The next year I somehow ended up the very reluctant coach of an under 8 soccer team made up entirely of fumbling 6 year olds, including my son. The most skilled players on the team were the only three girls (allowed to play in "boys" under 8 only because there was no girls under 8 team in the area). I want to say that my coaching skill helped make those kids into champs. I want to say that, but it isn't true. They did become champs, I was just there to cheer them on.

My son never did learn to move and dribble a soccer ball well. He did learn to be a team player and to use what talent he had. Other than helping him learn basics and staying with him while he learned, I didn't make him into a good soccer player. I was there to encourage him when he did it himself.

My son actually did become a pretty good goalie. As an under 10 goalie he had an entire season with not one goal scored against him. (I wasn't his coach that year) What he learned about punting and kicking served him well in high school as he made all district and honorable mention all state as his football team's kicker.

My suggestion (with too wordy an example) is that you find a "common" interest where you can help him be better and do it with him. Be, for a while, more mentor than dad and let him find his way to confidence. It is confidence that will make the difference. It doesn't matter what he gains confidence doing - confidence is a transferable quality. Just help him find something he can do and can learn to do better!

Good Luck!


Great all around discussion guys, THANK YOU!

I wanted to respond to this though because I think it hits on a lot of points that I've been thinking through.

First, he's an avid outdoorsman. At 9 years old, he's experienced more in the outdoors than most kids. He's absolutely ate up with hunting and fishing, confidence through the roof. BUT, we built into that. He started going everywhere with me at 3 years old and learned through seeing and doing. Among his peers, he's the "expert" in this space. I have moms/dads of kids in his class asking me to let their boys tag along with mine so that they can learn from him.

Where I have frustrations with his athletics is that same desire to be proficient is there, but the foundations are not. At least in our area, most coaches are not spending sufficient time on the fundamentals for kids to become proficient enough to build confidence. There is not skills training and everything is meant to be "fun" so that it keeps their attention. This baseball/football season has been most of these kids first tests and they're getting the snot beat out of them.
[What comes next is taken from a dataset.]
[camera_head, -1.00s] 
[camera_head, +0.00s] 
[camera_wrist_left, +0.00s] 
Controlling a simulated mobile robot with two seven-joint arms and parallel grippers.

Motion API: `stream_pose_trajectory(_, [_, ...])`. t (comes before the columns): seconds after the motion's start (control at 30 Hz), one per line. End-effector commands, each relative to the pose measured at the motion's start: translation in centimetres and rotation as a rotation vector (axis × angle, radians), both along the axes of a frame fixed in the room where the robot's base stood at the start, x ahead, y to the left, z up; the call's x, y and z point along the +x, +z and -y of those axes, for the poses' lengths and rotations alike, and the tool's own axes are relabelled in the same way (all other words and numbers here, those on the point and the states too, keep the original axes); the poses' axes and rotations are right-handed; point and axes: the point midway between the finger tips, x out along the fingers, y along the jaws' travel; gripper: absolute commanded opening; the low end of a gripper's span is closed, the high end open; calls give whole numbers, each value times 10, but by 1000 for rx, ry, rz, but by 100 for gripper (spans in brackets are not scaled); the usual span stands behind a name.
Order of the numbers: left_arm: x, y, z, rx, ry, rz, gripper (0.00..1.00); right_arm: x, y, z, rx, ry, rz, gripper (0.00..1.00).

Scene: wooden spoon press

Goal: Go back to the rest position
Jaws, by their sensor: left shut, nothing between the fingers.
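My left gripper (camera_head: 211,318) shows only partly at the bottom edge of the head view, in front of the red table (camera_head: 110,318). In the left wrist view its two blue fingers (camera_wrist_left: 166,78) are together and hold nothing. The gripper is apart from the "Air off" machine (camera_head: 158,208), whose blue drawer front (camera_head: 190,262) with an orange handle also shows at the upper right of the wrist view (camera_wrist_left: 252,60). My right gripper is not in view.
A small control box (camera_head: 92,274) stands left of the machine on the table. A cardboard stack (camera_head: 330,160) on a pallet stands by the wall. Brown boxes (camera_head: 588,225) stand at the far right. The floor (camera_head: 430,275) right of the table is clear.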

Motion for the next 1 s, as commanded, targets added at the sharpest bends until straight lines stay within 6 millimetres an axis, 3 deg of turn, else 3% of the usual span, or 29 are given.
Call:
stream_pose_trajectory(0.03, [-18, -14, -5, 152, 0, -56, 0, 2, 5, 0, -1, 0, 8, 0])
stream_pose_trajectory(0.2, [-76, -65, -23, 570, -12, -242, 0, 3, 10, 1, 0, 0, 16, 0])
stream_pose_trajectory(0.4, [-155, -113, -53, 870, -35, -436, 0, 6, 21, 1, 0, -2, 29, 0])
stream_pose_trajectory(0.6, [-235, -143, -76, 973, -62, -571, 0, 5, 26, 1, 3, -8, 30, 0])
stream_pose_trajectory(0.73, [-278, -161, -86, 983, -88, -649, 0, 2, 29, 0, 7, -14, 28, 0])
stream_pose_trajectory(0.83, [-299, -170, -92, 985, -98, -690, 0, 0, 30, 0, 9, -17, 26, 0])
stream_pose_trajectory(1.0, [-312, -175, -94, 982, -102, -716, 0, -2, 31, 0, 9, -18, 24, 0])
I'm watching countless kids get demoralized and become timid because they've never been exposed to the basis. One of my biggest regrets in this space is not maintaining as his coach all throughout, but with 3 kids I had to split my time. I coached him through T-ball and then had to split off. We're putting in off-season work to hopefully pump that confidence back up. Sounds like a lot of guys here are keying in on that being the driving factor also.

Thanks for the reply!
 

Sargent

Senior Member
I won’t post anymore since I have no parental skills. I will say that we teach employees how to navigate with their strengths and every team needs all four types of people. It sounds like Sargent could probably teach the course.

Thanks for the compliment, but I can barely teach a fish to swim!
 

kingfish

Senior Member
I was a 20 plus year Taekwondo practitioner. I second all the other suggestions to get him involved in some type of martial arts. Have a buddy who has a son, same situation. Started him off when he was a little younger than your son and he just won a national grappling tournament for his age group. Still a very humble and meek kid, but a monster on the mat.